Currencies

How The Yen Carry Trade Influenced Market Sell-Offs


An old adage is ringing true right now: “Markets take the stairs up and the elevator down.” After months of steady climbs, many global markets have suddenly nosedived. Just look at Japanese stocks: their 25% gain from earlier this year evaporated in a blink, leaving them sitting 5% lower than where they started 2024 off.

One driver behind this violent global downturn is the existence of feedback loops. That’s when the outcomes of certain market actions exacerbate the following movements, much like dominoes toppling over and over.

A textbook case is the unraveling of yen carry trades. Traditionally, investors have borrowed yen at low rates to invest in currencies that pay more interest, like the Australian dollar, the Mexican peso, and even the US dollar. By using leverage, carry trade investors can pocket a steady profit from the difference in interest rates between the two currencies.

The problem comes when the funding currency spikes, which is a matter of when, not if. That’s exactly what’s happened with the yen recently: a cocktail of economic, political, and technical factors have pushed the currency upward, catching carry trade investors off guard.

The unwind of the yen carry trade exacerbated the reversal in currencies. Here, the line down means the yen is rising. Source: Koyfin, Finimize

The unwind of the yen carry trade exacerbated the reversal in currencies. Here, the line down means the yen is rising. Source: Koyfin, Finimize

The rebound in the yen meant many investors were forced to buy back the Japanese currency and sell their higher-yielding ones to cover their losses. And because that was hardly a hidden trade, traders were headed for the exit in their droves – and that sudden shopping spree pushed the yen up even higher. That exacerbated losses for the remaining investors, encouraging them to join the mass exodus in classic feedback-loop fashion.

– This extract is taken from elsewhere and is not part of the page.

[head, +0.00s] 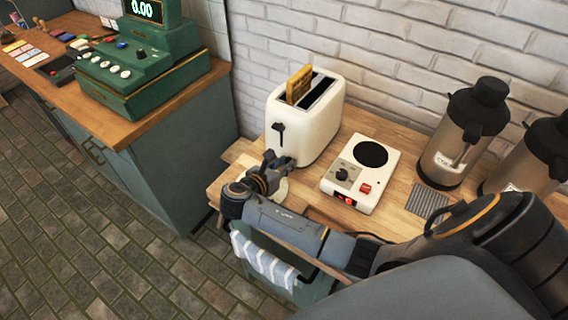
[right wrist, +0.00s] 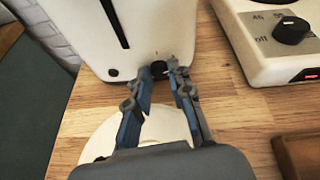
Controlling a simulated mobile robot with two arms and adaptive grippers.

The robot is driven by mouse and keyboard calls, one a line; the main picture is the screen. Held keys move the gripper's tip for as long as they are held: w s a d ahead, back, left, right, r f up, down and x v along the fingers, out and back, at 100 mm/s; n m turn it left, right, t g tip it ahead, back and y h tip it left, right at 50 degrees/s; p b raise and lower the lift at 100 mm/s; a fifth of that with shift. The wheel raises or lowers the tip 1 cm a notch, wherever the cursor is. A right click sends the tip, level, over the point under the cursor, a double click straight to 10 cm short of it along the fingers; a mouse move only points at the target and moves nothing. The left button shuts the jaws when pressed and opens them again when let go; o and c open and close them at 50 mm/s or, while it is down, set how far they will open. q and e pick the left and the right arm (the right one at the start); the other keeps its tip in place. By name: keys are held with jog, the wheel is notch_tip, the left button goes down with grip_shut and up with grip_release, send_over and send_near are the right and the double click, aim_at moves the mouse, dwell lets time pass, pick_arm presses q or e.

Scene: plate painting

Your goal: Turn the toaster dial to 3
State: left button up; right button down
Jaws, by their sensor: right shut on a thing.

And it wasn’t just currencies involved. The more those losses pile up, the more likely leveraged investors are forced to sell off other assets, like US and Japanese stocks. Plus, major losses in these markets tend to make investors more risk-averse, so they often sell some of their other assets to protect from potential further losses, perpetuating the cycle.

Now, this doesn’t mean that the unwinding of the yen carry trade is the sole cause of the sell-offs we’re seeing. In fact, there are many other factors at play, some of which are probably more important. But it certainly illustrates how a feedback loop can swiftly amplify losses in one market and ripple across others.

And if several other carry trades start to unwind simultaneously – as they are now, with the strategy of shorting volatility coming undone, for one – that could help explain the big, fast sell-offs we’re currently seeing.